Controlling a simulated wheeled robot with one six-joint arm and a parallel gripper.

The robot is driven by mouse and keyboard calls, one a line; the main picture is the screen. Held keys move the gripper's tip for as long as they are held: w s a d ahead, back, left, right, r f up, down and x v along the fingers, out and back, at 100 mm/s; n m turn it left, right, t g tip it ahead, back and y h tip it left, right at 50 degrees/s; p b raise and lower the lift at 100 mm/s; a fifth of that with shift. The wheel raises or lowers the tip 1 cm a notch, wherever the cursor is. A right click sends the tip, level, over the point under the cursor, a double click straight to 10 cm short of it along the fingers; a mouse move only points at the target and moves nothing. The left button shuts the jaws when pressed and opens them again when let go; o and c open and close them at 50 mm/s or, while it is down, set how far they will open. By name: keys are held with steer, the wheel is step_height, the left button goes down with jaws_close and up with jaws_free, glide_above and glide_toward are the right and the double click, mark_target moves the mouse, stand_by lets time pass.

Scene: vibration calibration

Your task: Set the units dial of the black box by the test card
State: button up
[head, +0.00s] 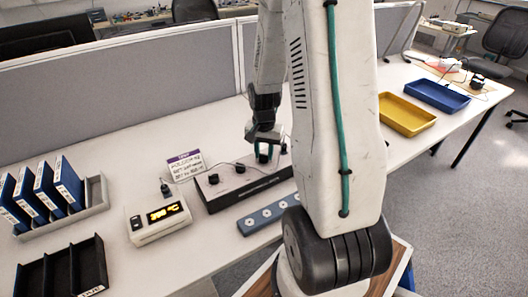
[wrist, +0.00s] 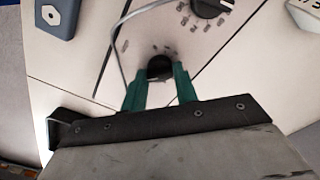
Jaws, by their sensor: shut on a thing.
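The black box (head: 250,186) stands on the white table with a row of black dials along its top. My gripper (head: 264,153) reaches down over its right part. In the wrist view my two green fingertips (wrist: 160,84) are shut on a round black dial (wrist: 159,67), one on each side. Tick marks ring this dial, but its pointer and setting cannot be read. Another black dial (wrist: 211,7) shows at the top edge of the wrist view. The test card (head: 186,164), white with a purple header, stands behind the box; its handwriting is too small to read.
A white meter (head: 143,232) with a lit orange display is left of the box. A blue-grey bar (head: 254,221) with round sockets lies in front. A rack with blue binders (head: 68,182) and a black tray (head: 62,272) are further left. Yellow (head: 405,128) and blue trays stand right.

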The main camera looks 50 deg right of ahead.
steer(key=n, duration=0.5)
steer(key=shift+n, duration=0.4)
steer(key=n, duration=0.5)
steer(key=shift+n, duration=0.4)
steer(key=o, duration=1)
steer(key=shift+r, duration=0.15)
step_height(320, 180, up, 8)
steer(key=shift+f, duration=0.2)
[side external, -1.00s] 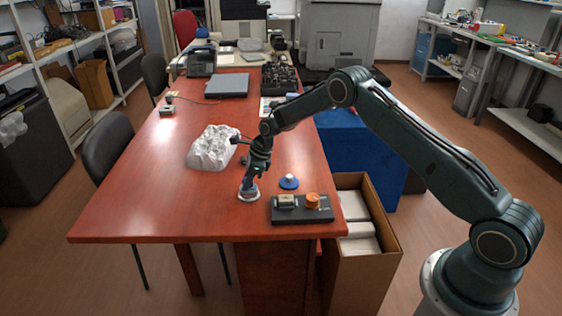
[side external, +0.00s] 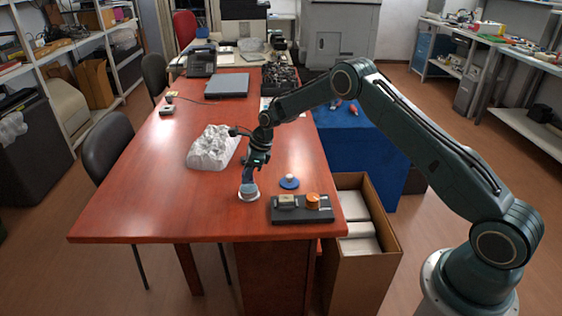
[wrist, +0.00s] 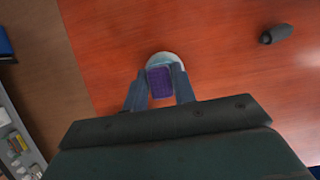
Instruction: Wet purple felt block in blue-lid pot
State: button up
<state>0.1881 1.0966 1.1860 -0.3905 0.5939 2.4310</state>
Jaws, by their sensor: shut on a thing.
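A small round pot (side external: 249,196) with a pale rim stands open near the front of the red-brown table. Its blue lid (side external: 289,182) with a pale knob lies on the table to the right of it. My gripper (side external: 248,186) points down over the pot. In the wrist view, its fingers are shut on the purple felt block (wrist: 160,82). The pale, curved rim of the pot (wrist: 166,58) shows behind the block. I cannot tell if the block touches what is inside the pot.
A dark tray (side external: 302,216) with a pale block and an orange round piece sits at the table's front right. A crumpled white mass (side external: 212,148) lies to the left. A dark cylinder (wrist: 276,34) lies on the table. The front left of the table is clear.

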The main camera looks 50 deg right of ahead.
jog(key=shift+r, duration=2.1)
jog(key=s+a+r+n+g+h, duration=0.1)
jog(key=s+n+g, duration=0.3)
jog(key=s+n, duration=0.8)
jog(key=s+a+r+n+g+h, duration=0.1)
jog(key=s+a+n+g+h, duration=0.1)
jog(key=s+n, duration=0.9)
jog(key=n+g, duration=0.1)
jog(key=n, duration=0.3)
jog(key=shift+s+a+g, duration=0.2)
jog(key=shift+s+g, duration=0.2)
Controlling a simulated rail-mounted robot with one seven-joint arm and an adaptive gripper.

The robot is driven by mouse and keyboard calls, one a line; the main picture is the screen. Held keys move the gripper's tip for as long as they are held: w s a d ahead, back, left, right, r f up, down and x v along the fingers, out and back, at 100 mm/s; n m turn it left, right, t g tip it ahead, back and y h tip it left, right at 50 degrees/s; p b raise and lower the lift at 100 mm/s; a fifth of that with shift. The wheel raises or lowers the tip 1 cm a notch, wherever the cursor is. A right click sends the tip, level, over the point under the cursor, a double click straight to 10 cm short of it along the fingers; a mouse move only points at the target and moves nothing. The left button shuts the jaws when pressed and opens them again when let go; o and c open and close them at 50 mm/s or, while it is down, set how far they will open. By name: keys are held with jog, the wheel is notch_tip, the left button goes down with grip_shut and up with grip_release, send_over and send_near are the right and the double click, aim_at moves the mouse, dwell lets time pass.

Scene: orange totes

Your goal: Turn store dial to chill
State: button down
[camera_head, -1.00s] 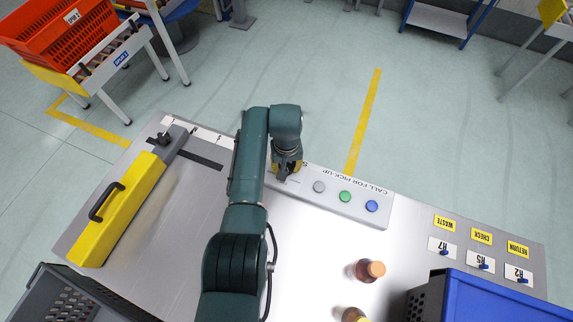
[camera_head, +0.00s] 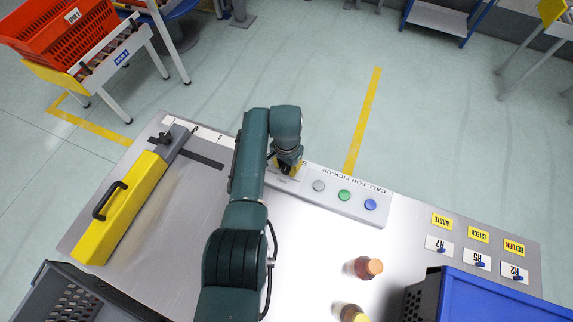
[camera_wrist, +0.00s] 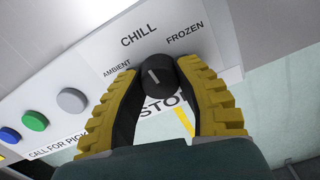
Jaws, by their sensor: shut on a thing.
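The store dial (camera_wrist: 158,80) is a dark round knob with a short white pointer mark, on a pale panel. In the wrist view the mark leans up and slightly left, roughly toward the CHILL label (camera_wrist: 139,34). AMBIENT (camera_wrist: 118,66) is printed left of it and FROZEN (camera_wrist: 184,38) right. My gripper (camera_wrist: 157,68) has its yellow-padded fingers closed on the dial from both sides. In the head view my gripper (camera_head: 288,165) is at the left end of the call panel (camera_head: 330,205), and it hides the dial there.
Grey, green and blue buttons (camera_head: 344,195) sit right of the gripper on the same panel. A yellow box with a black handle (camera_head: 120,205) is at left. Brown bottles (camera_head: 363,268) and a blue tote (camera_head: 490,298) are at front right.

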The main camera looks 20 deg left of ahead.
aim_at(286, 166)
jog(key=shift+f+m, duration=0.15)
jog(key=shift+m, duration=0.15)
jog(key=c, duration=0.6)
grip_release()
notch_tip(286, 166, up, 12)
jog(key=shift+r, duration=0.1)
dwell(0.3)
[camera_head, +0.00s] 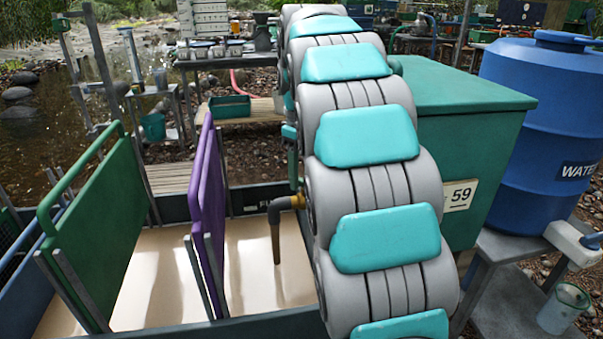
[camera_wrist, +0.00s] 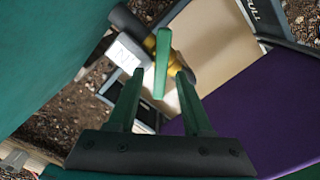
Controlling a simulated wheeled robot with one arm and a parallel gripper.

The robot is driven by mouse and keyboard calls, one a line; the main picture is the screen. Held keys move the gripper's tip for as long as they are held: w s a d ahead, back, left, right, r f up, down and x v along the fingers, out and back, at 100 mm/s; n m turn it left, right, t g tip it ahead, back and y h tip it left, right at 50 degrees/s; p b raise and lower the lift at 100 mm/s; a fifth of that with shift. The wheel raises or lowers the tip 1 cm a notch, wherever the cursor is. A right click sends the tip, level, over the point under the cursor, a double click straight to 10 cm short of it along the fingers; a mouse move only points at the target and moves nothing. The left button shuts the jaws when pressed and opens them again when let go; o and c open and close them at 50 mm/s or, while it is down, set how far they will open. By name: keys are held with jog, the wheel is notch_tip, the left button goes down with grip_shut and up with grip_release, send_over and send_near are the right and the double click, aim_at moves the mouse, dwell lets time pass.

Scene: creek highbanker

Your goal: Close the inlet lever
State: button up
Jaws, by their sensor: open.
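The inlet lever shows in the wrist view as a slim green handle (camera_wrist: 162,62) on a brass valve body (camera_wrist: 182,64). My gripper (camera_wrist: 160,74) has two green fingers spread apart with a gap between the tips. The lever appears in line with that gap, and its lower end shows between the fingertips; I cannot tell whether either finger touches it. In the head view, a brass fitting with a downturned spout (camera_head: 276,228) sticks out left of my arm. My gripper and the lever are hidden behind my arm there.
A white tag (camera_wrist: 126,52) sits beside the valve. A purple panel (camera_head: 208,200) and a green panel (camera_head: 100,235) stand in the trough (camera_head: 255,260). A green box marked 59 (camera_head: 470,100) and a blue water barrel (camera_head: 545,110) stand right of my arm.

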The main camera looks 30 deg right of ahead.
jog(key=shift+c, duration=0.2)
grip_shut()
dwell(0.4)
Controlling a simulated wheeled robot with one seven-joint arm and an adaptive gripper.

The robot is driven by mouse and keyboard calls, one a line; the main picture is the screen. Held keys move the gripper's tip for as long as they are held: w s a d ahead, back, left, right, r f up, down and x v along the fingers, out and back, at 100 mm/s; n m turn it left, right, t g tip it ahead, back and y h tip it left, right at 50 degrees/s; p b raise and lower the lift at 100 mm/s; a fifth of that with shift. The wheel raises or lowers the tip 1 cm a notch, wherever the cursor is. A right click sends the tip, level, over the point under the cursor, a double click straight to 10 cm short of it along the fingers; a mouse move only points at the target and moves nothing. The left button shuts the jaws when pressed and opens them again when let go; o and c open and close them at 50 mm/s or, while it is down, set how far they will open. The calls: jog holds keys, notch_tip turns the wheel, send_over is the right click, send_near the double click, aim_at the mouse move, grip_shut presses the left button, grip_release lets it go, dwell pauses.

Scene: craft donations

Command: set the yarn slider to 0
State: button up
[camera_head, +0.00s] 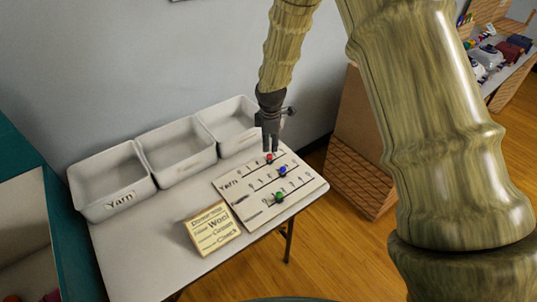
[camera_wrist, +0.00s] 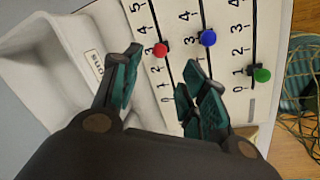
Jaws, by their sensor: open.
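The slider board (camera_head: 243,208) lies on the table, with three slots and number scales. The yarn slider's red knob (camera_head: 269,158) is in the slot in line with the word "Yarn"; in the wrist view the red knob (camera_wrist: 160,49) stands by the 3. Zero is at the label end of the scale. My gripper (camera_head: 269,147) points down at the red knob. In the wrist view my gripper (camera_wrist: 162,61) is open, with the red knob in the gap near its fingertips. I cannot tell whether the fingers touch it.
The blue knob (camera_wrist: 207,37) stands near 3 and the green knob (camera_wrist: 262,74) near 1. White bins (camera_head: 150,190) line the wall behind the board. A lettered sign (camera_head: 213,230) lies in front. A wooden crate (camera_head: 362,172) stands to the right.

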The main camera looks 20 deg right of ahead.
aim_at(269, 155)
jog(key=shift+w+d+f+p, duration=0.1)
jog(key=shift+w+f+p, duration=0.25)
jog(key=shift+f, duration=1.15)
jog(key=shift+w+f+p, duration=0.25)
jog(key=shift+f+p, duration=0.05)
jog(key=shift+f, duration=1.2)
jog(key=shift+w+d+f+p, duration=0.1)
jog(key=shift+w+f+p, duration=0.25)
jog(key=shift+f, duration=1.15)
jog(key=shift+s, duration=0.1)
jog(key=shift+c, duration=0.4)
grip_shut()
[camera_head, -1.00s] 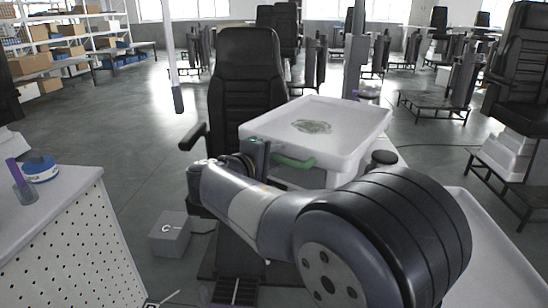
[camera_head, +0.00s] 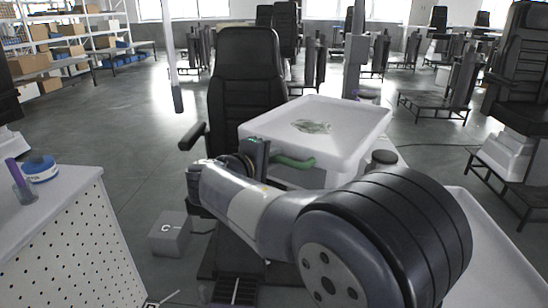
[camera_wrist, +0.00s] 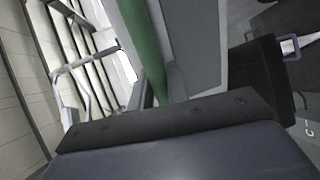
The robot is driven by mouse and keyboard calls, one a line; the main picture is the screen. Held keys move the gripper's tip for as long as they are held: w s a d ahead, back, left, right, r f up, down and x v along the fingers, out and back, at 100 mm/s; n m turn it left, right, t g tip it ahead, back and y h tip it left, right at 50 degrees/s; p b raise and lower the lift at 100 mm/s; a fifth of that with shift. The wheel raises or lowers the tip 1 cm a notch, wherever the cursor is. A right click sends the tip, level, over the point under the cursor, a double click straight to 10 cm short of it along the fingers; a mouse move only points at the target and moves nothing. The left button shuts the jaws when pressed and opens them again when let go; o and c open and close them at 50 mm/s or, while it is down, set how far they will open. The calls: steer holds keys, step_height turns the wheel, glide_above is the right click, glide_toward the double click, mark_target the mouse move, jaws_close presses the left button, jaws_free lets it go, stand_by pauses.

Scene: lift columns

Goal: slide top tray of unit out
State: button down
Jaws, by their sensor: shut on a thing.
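The top tray (camera_head: 350,118) of the unit is white and shallow, with a raised rim and a small clear greenish item (camera_head: 311,127) in it. A green handle (camera_head: 293,162) sits on its near side. My gripper (camera_head: 258,155) is at the left end of this handle, shut on it. In the wrist view the green handle (camera_wrist: 148,45) runs down toward the dark gripper body, beside a grey panel. My arm hides the unit's lower part and much of the contact.
A black chair (camera_head: 247,85) stands just behind and left of the tray. A perforated bench (camera_head: 75,235) with a blue tape roll (camera_head: 40,170) is at left. A grey box (camera_head: 170,234) lies on the floor. A white surface (camera_head: 495,245) is at right.

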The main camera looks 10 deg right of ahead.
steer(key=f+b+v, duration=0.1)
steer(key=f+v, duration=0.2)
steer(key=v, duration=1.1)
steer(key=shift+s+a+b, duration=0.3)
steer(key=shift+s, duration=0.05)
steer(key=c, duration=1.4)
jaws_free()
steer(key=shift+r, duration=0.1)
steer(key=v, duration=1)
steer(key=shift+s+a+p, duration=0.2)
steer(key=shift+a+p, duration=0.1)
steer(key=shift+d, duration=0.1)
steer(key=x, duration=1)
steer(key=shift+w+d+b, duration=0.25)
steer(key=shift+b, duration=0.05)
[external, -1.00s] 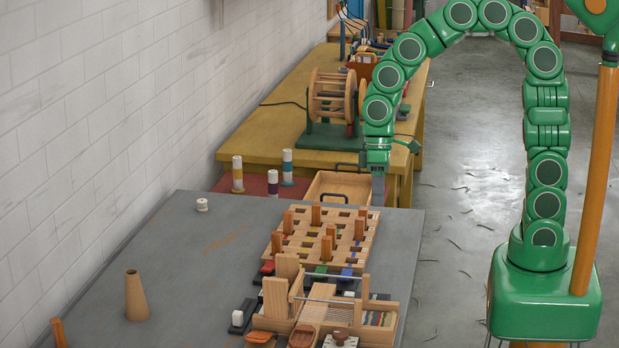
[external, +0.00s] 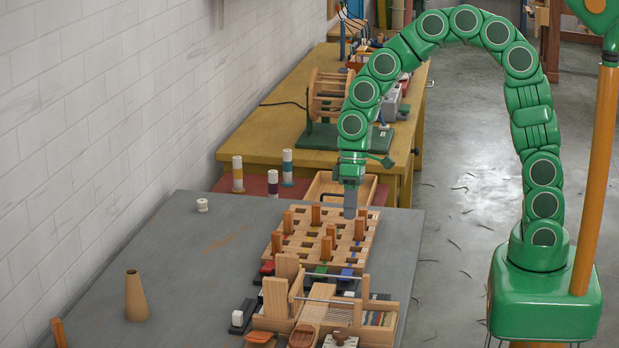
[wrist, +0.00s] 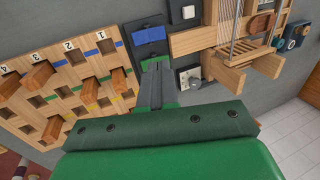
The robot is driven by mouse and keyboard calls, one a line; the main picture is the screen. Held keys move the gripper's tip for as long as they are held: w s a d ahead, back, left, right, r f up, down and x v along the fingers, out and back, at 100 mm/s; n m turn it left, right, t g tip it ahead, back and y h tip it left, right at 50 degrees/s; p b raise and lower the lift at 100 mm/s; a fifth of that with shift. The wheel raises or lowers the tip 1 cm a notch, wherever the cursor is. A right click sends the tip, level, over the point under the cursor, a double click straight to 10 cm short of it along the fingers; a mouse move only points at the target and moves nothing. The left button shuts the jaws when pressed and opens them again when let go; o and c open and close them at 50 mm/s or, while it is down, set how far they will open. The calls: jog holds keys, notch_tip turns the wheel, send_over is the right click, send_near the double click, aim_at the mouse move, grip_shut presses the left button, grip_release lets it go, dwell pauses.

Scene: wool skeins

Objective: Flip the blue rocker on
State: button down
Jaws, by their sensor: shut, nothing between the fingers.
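The blue rocker (wrist: 150,35) sits on a dark base in the wrist view, just past my fingertips and apart from them. In the external view the blue rocker (external: 347,272) shows small at the front edge of the wooden peg board. My gripper (external: 350,215) points down over the right side of that board, its fingers together with nothing between them. In the wrist view my gripper (wrist: 157,68) partly covers a green rocker (wrist: 156,60) beside the blue one. I cannot tell which way the blue rocker is tilted.
The wooden peg board (external: 300,258) has several upright pegs and numbered rows. A wooden loom-like frame (external: 375,333) stands in front of the rockers. A wooden tray (external: 338,182) lies behind the board. The left of the grey table (external: 190,270) is mostly free around a cone (external: 136,297).

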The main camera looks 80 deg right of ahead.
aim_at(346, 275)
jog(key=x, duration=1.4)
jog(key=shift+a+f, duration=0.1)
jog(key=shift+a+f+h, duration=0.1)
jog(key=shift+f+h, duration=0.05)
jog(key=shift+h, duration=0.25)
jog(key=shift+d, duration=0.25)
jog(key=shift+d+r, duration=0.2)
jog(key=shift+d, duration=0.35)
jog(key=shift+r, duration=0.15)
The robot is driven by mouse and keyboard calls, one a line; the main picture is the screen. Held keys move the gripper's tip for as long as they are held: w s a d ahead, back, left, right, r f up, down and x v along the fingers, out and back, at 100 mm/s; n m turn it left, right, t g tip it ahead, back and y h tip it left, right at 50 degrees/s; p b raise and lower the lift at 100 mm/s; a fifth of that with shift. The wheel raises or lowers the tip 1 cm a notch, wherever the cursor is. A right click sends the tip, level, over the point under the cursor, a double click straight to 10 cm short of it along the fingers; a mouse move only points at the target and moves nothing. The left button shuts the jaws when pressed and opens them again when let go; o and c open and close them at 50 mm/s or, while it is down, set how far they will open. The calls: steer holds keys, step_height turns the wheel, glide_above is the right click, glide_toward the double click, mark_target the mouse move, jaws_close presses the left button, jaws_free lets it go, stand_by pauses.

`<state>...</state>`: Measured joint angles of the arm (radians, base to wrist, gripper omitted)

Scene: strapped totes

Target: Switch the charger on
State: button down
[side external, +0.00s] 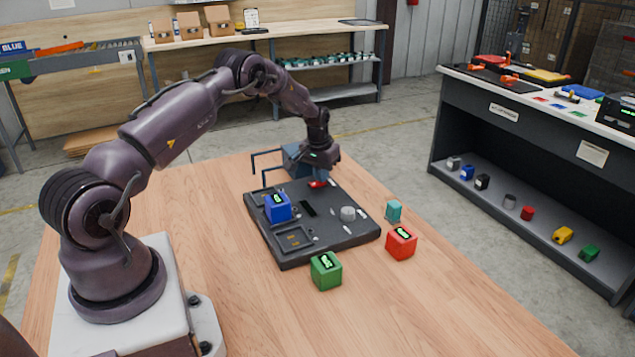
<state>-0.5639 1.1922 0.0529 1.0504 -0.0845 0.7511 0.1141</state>
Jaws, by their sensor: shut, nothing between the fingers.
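The charger looks to be the dark flat board (355,238) on the wooden table. A blue block (278,208) with a lit green display sits on its left part. A small red part (318,184), perhaps a switch, is near its far edge; its position is too small to read. A grey round knob (348,213) and a black slot (308,209) are on the board. My gripper (318,172) is shut and empty, pointing down just above the red part. I cannot tell whether it touches it.
A green block (326,271) and a red block (401,243) with displays stand off the board's near and right edges. A teal block (393,211) stands to the right. A blue-grey box (293,160) stands behind the board's far edge. The table's near right is clear.

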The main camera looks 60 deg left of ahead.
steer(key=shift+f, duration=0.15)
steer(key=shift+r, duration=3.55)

## TASK PROMPT
Gather every line from the listing above in which "adaptive" appears, and copy those lines.

## RESPONSE FOR THIS EXERCISE
Controlling a simulated rail-mounted robot with one seven-joint arm and an adaptive gripper.
Controlling a simulated wheeled robot with one seven-joint arm and an adaptive gripper.

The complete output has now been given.